"""

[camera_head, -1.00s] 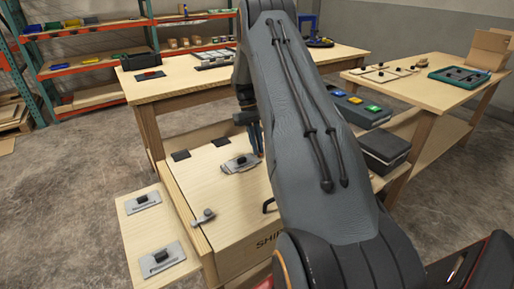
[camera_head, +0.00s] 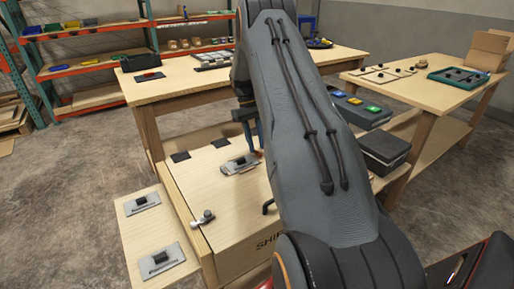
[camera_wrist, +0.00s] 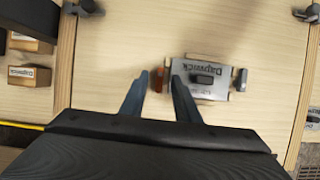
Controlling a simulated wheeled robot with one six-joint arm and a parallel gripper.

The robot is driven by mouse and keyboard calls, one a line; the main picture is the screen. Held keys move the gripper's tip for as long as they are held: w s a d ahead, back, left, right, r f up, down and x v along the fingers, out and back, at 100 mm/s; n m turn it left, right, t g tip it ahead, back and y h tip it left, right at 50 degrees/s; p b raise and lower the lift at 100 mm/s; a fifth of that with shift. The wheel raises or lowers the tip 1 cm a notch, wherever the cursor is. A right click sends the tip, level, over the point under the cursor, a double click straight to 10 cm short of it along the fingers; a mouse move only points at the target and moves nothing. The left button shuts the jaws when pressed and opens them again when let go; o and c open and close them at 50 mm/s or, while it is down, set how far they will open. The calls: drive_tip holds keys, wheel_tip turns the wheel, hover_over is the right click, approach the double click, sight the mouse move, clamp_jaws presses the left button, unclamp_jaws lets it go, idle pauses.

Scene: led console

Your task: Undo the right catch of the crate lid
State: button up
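The wooden crate lid (camera_head: 215,185) is down on the crate, whose front reads "SHI…". In the head view a catch (camera_head: 203,217) sits at its front left corner; my arm hides the front right corner. The wrist view looks from the opposite side: the right catch (camera_wrist: 85,7) is at its top left, partly cut off, and the left catch (camera_wrist: 305,14) at its top right. A grey labelled plate (camera_wrist: 215,78) lies on the lid. My gripper (camera_wrist: 160,70) is open above the lid, beside the plate and apart from both catches. A small orange piece (camera_wrist: 158,80) shows between the fingers.
A dark handle (camera_head: 267,207) is at the lid's front edge. Two plates (camera_head: 142,204) lie on the board at left. A dark case (camera_head: 385,147) and a box with coloured buttons (camera_head: 360,110) stand at right. A workbench (camera_head: 190,80) stands behind.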

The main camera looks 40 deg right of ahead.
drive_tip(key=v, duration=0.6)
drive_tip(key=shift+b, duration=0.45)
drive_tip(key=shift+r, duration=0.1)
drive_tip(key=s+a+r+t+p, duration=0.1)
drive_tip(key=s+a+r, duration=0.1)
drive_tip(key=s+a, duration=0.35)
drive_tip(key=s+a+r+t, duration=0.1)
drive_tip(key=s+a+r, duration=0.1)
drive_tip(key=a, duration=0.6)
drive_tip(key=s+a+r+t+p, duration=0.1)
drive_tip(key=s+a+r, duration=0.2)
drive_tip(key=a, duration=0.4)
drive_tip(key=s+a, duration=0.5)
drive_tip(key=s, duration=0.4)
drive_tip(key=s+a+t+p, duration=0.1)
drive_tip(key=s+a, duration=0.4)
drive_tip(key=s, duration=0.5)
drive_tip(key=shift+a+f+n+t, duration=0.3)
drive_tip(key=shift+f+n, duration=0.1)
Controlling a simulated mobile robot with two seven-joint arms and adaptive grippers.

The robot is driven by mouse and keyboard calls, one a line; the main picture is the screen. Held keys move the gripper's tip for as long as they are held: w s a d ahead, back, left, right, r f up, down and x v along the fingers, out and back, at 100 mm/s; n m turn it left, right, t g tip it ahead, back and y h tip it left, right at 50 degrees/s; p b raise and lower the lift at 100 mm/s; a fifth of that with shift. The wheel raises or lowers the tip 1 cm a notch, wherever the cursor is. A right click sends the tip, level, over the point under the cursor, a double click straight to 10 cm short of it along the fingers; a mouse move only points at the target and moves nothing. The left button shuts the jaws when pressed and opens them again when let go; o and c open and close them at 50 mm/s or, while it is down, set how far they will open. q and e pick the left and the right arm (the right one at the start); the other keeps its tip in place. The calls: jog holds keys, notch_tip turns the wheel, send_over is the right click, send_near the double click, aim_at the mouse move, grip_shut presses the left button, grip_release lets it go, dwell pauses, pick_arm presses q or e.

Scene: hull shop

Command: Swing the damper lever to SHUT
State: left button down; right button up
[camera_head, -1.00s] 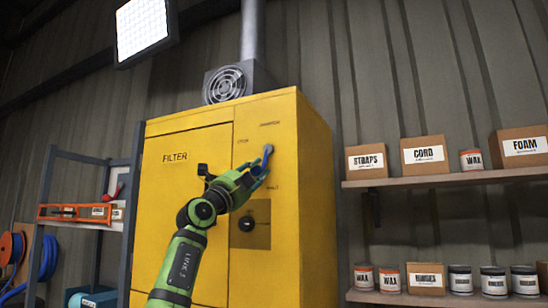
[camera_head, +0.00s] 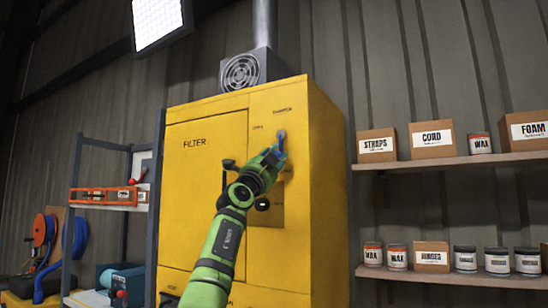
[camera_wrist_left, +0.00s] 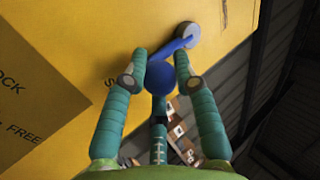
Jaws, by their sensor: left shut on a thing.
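The damper lever (camera_head: 282,138) is a blue arm on a round grey hub, on the front of the yellow filter cabinet (camera_head: 215,120). In the left wrist view the lever's round blue knob (camera_wrist_left: 160,75) sits between the two fingers of my left gripper (camera_wrist_left: 160,66). In the head view this gripper (camera_head: 274,157) is shut on the lever just below the hub. The lever points down, slightly left. The DAMPER label is above it and OPEN to its upper left. The SHUT label is hidden behind my gripper in the head view. My right gripper is not in view.
A dark handle (camera_head: 229,165) sticks out left of my gripper, and a dark knob (camera_head: 262,204) sits below it. Shelves with boxes and cans (camera_head: 450,163) stand right of the cabinet. A rack (camera_head: 105,207) with an orange level stands left.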

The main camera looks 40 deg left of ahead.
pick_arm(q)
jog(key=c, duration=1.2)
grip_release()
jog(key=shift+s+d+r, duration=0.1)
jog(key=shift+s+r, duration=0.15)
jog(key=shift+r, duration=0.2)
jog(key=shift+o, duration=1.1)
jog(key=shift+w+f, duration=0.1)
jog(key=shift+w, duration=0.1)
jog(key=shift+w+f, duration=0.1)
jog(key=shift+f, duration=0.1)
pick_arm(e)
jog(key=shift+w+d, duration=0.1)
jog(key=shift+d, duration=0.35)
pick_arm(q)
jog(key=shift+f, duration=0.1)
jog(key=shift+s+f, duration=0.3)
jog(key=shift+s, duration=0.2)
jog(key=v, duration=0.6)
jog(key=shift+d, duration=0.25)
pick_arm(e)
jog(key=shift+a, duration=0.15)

"""

Leave out any pictures and return exactly the lines from the beginning of the data through the line with "Controlling a simulated wheeled", inclusive.

## Solution
[camera_head, -1.00s] 
[camera_head, +0.00s] 
[camera_wrist, +0.00s] 
Controlling a simulated wheeled robot with one six-joint arm and a parallel gripper.

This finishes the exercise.